About our project

The mineralogy and average composition of the surfaces of airless bodies observed today in our Solar System are the result of formation and evolution processes that occurred over geologic timescales. Remote-sensing of a given surface composition is a function of: i) bulk chemistry and internal evolution, ii) external contributions (i.e.infalling material), and iii) surface processes that include gravity-induced transformations (e.g. mass-wasting) and space weathering (i.e. which results of exposition to the space environment) that may partially or totally alter the original physical and chemical properties of the exposed materials. Untangling these three contributions for several objects is an essential step towards reconstructing the formation conditions and geological history for
each of them individually, compare this information between them, and improve our general understanding of telluric planets, satellites and asteroids of the inner Solar System collectively. Over the last decade or so, there has been a dramatic increase in our knowledge of the mineralogical and geochemical context of airless planetary bodies such as Vesta, Mercury, and the Moon, thanks to visible to near-infrared and nuclear remote sensing instrumentation carried onboard several planetary space missions (e.g., Dawn, MESSENGER, Chandrayaan-1). The subsequently large amount of collected data was crucial for identifying the nature and the distribution of the main chemical and mineralogical species. Resulting high-level products such as global compositional maps reveal that while each of these bodies is unique in its composition and surface evolution, they share similarities that must be interpreted. The next logical step is to analyze the available data from all these missions combined in order to better understand the general context of the formation and evolution of the inner Solar System that resulted in the surface compositions observed today. To combine space observations from multiple instruments, theory, and ground truth from laboratory investigations, we propose to bring together an international team with representatives from different branches of planetary sciences. Technically, in order to identify correlations in the datasets, we will rely on multivariate statistical methods. The expected outcome, unprecedented, will be to quantify the similarities and differences in the surface compositional properties of Vesta, Mercury and the Moon, substantially enhancing the scientific return of individual instrumental datasets and/or individual space missions.

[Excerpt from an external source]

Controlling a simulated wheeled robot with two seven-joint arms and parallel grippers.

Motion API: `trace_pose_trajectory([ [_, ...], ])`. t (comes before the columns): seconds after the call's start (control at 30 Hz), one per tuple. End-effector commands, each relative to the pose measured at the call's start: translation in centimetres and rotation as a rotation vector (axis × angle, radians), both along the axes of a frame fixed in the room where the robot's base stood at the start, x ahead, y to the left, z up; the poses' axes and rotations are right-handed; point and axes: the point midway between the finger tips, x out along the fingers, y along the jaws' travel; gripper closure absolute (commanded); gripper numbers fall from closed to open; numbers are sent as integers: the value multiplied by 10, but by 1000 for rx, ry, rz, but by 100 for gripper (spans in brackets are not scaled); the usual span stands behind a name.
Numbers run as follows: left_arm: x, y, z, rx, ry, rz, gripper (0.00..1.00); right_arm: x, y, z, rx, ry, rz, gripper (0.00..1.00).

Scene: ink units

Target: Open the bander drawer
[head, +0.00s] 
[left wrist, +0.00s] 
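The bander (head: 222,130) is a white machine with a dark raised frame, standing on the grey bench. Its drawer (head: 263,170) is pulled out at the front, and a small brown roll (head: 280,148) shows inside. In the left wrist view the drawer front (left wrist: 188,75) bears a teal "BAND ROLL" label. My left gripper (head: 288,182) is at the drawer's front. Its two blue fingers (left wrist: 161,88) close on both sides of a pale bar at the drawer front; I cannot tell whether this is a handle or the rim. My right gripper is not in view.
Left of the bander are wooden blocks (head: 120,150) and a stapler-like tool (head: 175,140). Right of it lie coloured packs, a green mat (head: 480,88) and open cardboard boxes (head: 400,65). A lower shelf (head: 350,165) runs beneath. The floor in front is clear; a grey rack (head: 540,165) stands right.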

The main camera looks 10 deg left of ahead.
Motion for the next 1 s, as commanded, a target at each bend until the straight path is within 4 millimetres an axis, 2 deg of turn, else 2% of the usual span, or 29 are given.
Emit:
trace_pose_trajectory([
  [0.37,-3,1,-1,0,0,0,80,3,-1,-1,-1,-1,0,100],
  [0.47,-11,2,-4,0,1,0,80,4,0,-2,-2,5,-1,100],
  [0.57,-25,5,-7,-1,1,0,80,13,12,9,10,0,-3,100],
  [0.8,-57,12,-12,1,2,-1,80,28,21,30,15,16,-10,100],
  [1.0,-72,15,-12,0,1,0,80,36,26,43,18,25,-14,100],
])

Our project is focused on two specific questions:

  1. Why do the chemical changes induced by space weathering in surface regoliths appear to be so different on Vesta, Mercury and the Moon and what is the role of primary mineralogy and composition?
  2. The question of the presence and abundance of olivine at the surface of Vesta is a case in point that requires not only better identification of that mineral, but also its relationship with associated phases. Given that olivine has also been found on the Moon, but not identified on Mercury, what are the implications for all
    three of these planetary bodies?

This ‘broad view approach’, using the latest publicly available datasets from space-based missions to further overarching knowledge of the formation and evolution of the rocky bodies of the Solar System, echoes the mission of ISSI-Bern and would be a key factor in the success of our project. To fully address the above questions, we plan to deliver a final report summarizing our activity, to write at least one paper in an international, peer-reviewed scientific journal, and to publicly release high-level products (e.g. maps of spectral parameters and abundances of mineral phases) that could be used in the future by the science community.